### Directive
An exact copy of all the data is required, with pictures left out.

[Data from robot episodes]
##########
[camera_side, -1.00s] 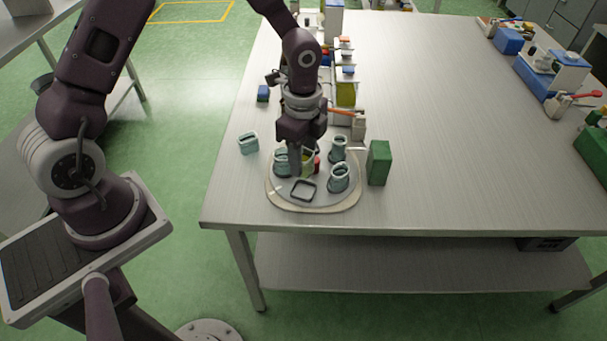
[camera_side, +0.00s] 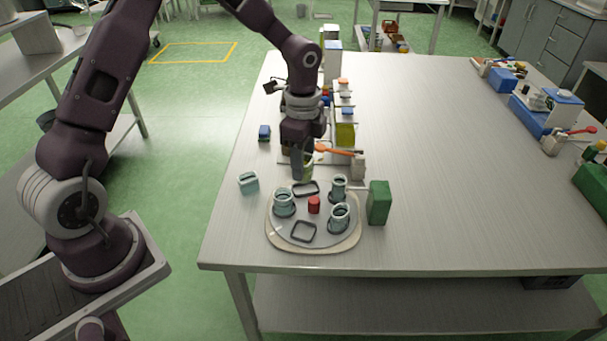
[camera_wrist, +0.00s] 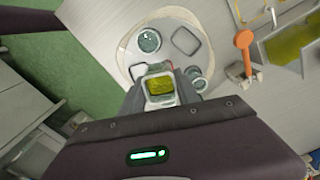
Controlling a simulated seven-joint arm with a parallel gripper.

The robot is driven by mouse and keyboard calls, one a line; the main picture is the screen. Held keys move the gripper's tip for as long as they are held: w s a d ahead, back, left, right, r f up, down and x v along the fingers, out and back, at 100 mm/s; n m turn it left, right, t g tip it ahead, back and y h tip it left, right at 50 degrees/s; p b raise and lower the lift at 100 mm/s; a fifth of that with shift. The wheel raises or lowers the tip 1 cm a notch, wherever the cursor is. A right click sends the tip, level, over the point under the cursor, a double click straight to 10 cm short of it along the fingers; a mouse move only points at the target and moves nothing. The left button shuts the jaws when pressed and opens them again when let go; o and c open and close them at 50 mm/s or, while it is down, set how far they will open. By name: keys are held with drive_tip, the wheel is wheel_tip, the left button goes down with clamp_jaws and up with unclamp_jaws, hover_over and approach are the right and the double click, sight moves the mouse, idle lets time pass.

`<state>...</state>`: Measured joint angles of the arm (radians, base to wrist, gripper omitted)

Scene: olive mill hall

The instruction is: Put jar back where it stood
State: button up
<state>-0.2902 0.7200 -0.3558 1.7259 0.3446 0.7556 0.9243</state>
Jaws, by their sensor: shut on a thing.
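My gripper (camera_side: 303,172) is shut on a squarish clear jar with yellow-green contents (camera_wrist: 160,88). In the side view the held jar (camera_side: 308,167) is partly hidden by a finger, near the far edge of the round tray (camera_side: 273,238). Whether it touches anything below is unclear. The tray bears two empty dark square outlines, one far (camera_side: 305,182) and one near (camera_side: 303,240). Teal-rimmed jars stand on its left (camera_side: 283,204), far right (camera_side: 339,187) and near right (camera_side: 339,217). A red cylinder (camera_side: 314,204) is in the middle.
A pale teal square jar (camera_side: 249,182) stands on the table left of the tray. A green box (camera_side: 379,202) stands close on the right. An orange-handled utensil (camera_side: 334,150) and a yellow-green container (camera_side: 345,134) lie behind. The table's right middle is clear.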

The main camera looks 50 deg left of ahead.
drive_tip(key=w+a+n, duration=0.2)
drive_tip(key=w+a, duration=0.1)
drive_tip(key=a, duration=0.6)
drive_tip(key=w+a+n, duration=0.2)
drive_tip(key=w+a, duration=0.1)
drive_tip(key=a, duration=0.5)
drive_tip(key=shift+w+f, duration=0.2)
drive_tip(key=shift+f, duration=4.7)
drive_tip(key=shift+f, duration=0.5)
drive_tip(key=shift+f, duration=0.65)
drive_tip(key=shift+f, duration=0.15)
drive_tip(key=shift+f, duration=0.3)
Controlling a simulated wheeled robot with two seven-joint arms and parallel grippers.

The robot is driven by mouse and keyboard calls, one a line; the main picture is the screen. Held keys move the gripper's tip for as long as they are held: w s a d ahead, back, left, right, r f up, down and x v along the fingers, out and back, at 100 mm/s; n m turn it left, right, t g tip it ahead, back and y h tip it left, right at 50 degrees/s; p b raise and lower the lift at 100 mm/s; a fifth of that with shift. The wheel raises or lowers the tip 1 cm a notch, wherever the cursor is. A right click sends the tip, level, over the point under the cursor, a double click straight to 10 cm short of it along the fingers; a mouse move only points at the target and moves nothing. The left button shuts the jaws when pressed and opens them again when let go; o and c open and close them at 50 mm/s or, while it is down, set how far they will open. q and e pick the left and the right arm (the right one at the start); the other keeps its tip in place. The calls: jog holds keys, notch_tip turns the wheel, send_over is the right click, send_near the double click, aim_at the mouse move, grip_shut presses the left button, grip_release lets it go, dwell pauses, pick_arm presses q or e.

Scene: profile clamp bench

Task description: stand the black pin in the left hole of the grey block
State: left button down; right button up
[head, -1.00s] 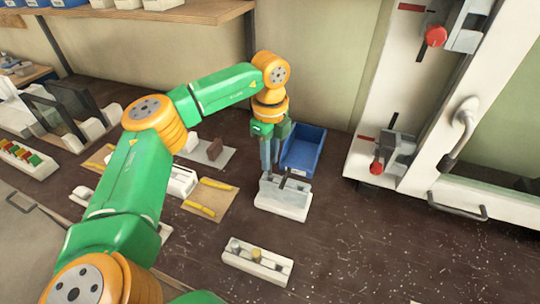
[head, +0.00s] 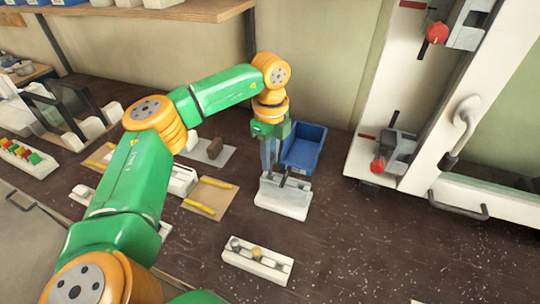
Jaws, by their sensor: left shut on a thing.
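The grey block (head: 270,190) sits on a white base (head: 283,208) in the middle of the bench. A short dark bar, which looks like the black pin (head: 283,181), shows tilted at the top of the block, just right of my fingertips. My left gripper (head: 270,168) points down over the block, its fingers close together and shut. The fingers hide the left part of the block's top, so I cannot see the left hole or how the pin sits. My right gripper is not in view.
A blue bin (head: 304,148) stands right behind the block. A pale holder with round pieces (head: 257,261) lies in front. A white clamp frame (head: 400,185) stands at the right. Bench front right is clear.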

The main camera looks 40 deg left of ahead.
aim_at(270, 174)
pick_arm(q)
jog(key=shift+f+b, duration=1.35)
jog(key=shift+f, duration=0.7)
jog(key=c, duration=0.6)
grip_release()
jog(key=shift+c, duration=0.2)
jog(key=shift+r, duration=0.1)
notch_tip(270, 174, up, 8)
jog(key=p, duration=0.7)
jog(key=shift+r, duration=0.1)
##########
### Written response
[camera_side, -1.00s] 
[camera_side, +0.00s] 
[camera_wrist, +0.00s] 
Controlling a simulated seven-joint arm with a parallel gripper.

The robot is driven by mouse and keyboard calls, one a line; the main picture is the screen. Held keys move the gripper's tip for as long as they are held: w s a d ahead, back, left, right, r f up, down and x v along the fingers, out and back, at 100 mm/s; n m turn it left, right, t g tip it ahead, back and y h tip it left, right at 50 degrees/s; p b raise and lower the lift at 100 mm/s; a fifth of that with shift. The wheel raises or lowers the tip 1 cm a notch, wherever the cursor is. A right click sends the tip, level, over the point under the cursor, a double click straight to 10 cm short of it along the fingers; a mouse move only points at the target and moves nothing. The left button shuts the jaws when pressed and opens them again when let go; o and c open and close them at 50 mm/s or, while it is down, set how far they will open. By name: keys are held with drive_tip, the wheel is wheel_tip, the left button goes down with clamp_jaws and up with unclamp_jaws, hover_over and approach are the right and the double click, sight moves the mouse, idle lets time pass.

`<state>...</state>`: Measured joint angles of the arm (radians, base to wrist, gripper omitted)

Scene: olive mill hall

The instruction is: Put jar back where it stood
State: button up
<state>-0.2902 0.7200 -0.3558 1.7259 0.3446 0.7556 0.9243</state>
Jaws, by their sensor: shut on a thing.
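My gripper (camera_side: 303,172) is shut on a squarish clear jar with yellow-green contents (camera_wrist: 160,88). In the side view the held jar (camera_side: 308,167) is partly hidden by a finger, near the far edge of the round tray (camera_side: 273,238). Whether it touches anything below is unclear. The tray bears two empty dark square outlines, one far (camera_side: 305,182) and one near (camera_side: 303,240). Teal-rimmed jars stand on its left (camera_side: 283,204), far right (camera_side: 339,187) and near right (camera_side: 339,217). A red cylinder (camera_side: 314,204) is in the middle.
A pale teal square jar (camera_side: 249,182) stands on the table left of the tray. A green box (camera_side: 379,202) stands close on the right. An orange-handled utensil (camera_side: 334,150) and a yellow-green container (camera_side: 345,134) lie behind. The table's right middle is clear.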

The main camera looks 50 deg left of ahead.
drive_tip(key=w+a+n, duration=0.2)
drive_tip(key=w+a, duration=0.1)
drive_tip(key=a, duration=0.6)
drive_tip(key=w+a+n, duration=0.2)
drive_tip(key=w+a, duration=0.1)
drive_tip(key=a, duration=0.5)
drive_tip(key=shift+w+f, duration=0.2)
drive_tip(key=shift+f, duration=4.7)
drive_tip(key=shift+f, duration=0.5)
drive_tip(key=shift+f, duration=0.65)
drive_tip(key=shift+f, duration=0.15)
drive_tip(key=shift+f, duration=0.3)
Controlling a simulated wheeled robot with two seven-joint arms and parallel grippers.

The robot is driven by mouse and keyboard calls, one a line; the main picture is the screen. Held keys move the gripper's tip for as long as they are held: w s a d ahead, back, left, right, r f up, down and x v along the fingers, out and back, at 100 mm/s; n m turn it left, right, t g tip it ahead, back and y h tip it left, right at 50 degrees/s; p b raise and lower the lift at 100 mm/s; a fifth of that with shift. The wheel raises or lowers the tip 1 cm a notch, wherever the cursor is. A right click sends the tip, level, over the point under the cursor, a double click straight to 10 cm short of it along the fingers; a mouse move only points at the target and moves nothing. The left button shuts the jaws when pressed and opens them again when let go; o and c open and close them at 50 mm/s or, while it is down, set how far they will open. q and e pick the left and the right arm (the right one at the start); the other keeps its tip in place. The calls: jog holds keys, notch_tip turns the wheel, send_over is the right click, send_near the double click, aim_at the mouse move, grip_shut presses the left button, grip_release lets it go, dwell pauses, pick_arm presses q or e.

Scene: profile clamp bench

Task description: stand the black pin in the left hole of the grey block
State: left button down; right button up
[head, -1.00s] 
[head, +0.00s] 
Jaws, by their sensor: left shut on a thing.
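The grey block (head: 270,190) sits on a white base (head: 283,208) in the middle of the bench. A short dark bar, which looks like the black pin (head: 283,181), shows tilted at the top of the block, just right of my fingertips. My left gripper (head: 270,168) points down over the block, its fingers close together and shut. The fingers hide the left part of the block's top, so I cannot see the left hole or how the pin sits. My right gripper is not in view.
A blue bin (head: 304,148) stands right behind the block. A pale holder with round pieces (head: 257,261) lies in front. A white clamp frame (head: 400,185) stands at the right. Bench front right is clear.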

The main camera looks 40 deg left of ahead.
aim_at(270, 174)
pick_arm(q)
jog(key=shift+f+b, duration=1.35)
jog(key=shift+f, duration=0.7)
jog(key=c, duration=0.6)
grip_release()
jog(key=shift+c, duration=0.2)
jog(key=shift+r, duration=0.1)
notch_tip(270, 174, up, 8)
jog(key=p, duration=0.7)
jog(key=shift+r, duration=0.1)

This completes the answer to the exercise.